ECLI:NL:CRVB:2015:2084
Centrale Raad van Beroep
- Hoger beroep
- Rechtspraak.nl
Weigering van WIA-uitkering na medisch onderzoek en beoordeling van belastbaarheid
In deze zaak heeft de Centrale Raad van Beroep op 22 juni 2015 uitspraak gedaan in hoger beroep tegen een eerdere beslissing van de rechtbank Den Haag. Appellante, die sinds 7 mei 2010 met knieklachten en psychische klachten uitgevallen was voor haar werk, had een WIA-uitkering aangevraagd. Het Uitvoeringsinstituut werknemersverzekeringen (Uwv) had vastgesteld dat appellante met ingang van 13 februari 2013 minder dan 35% arbeidsongeschikt was, en had haar aanvraag afgewezen. De rechtbank had het beroep van appellante tegen deze beslissing ongegrond verklaard, wat leidde tot het hoger beroep bij de Centrale Raad.
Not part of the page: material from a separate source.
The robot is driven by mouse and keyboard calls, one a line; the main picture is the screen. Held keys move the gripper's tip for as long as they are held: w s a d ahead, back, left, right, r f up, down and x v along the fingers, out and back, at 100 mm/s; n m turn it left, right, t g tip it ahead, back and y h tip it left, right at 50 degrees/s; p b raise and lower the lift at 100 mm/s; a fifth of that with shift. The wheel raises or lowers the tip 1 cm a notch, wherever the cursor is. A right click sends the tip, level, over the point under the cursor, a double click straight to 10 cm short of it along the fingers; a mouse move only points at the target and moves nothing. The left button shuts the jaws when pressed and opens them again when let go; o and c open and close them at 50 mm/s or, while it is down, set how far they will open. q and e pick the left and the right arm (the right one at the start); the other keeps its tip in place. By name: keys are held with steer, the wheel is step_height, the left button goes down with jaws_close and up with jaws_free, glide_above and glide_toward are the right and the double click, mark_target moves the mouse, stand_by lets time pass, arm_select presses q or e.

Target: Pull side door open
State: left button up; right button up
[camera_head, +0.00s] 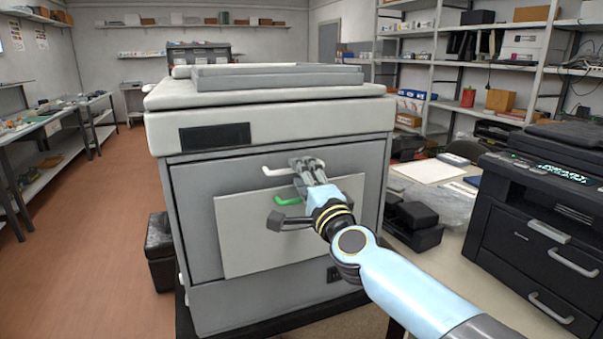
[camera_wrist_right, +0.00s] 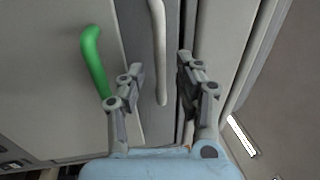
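The large grey printer (camera_head: 190,240) stands in the middle of the head view, its near face towards me. A white handle (camera_head: 277,172) is on this face; it also shows in the right wrist view (camera_wrist_right: 159,50). A green handle (camera_head: 287,202) is just below it, at the top of a pale panel (camera_head: 240,240); it shows at the left in the wrist view (camera_wrist_right: 92,60). My right gripper (camera_head: 287,190) is open in front of the handles. In the wrist view the white handle appears between its fingertips (camera_wrist_right: 160,68); contact cannot be told. My left gripper is not in view.
A black printer (camera_head: 500,225) stands on the table (camera_head: 455,245) at the right. Small black boxes (camera_head: 412,225) sit between the two printers. A dark box (camera_head: 160,250) is at the printer's left. The floor (camera_head: 100,230) at the left is open.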

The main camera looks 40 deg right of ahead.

De Raad oordeelde dat er geen aanknopingspunten waren dat het medisch onderzoek onzorgvuldig was verricht. De verzekeringsarts had dossieronderzoek gedaan, appellante lichamelijk en psychisch onderzocht, en informatie opgevraagd bij het Bronovo Ziekenhuis. De Raad concludeerde dat de verzekeringsarts de belastbaarheid van appellante niet had onderschat en dat de medische geschiktheid van de geduide functies voldoende gemotiveerd was door de arbeidsdeskundige. Appellante had in hoger beroep geen nieuwe medische gegevens ingebracht die tot een ander oordeel moesten leiden.
De Raad bevestigde de eerdere uitspraak van de rechtbank en oordeelde dat het hoger beroep niet slaagde. Er was geen aanleiding voor een proceskostenveroordeling. De uitspraak werd gedaan door I.M.J. Hilhorst-Hagen, in tegenwoordigheid van griffier S. Aaliouli.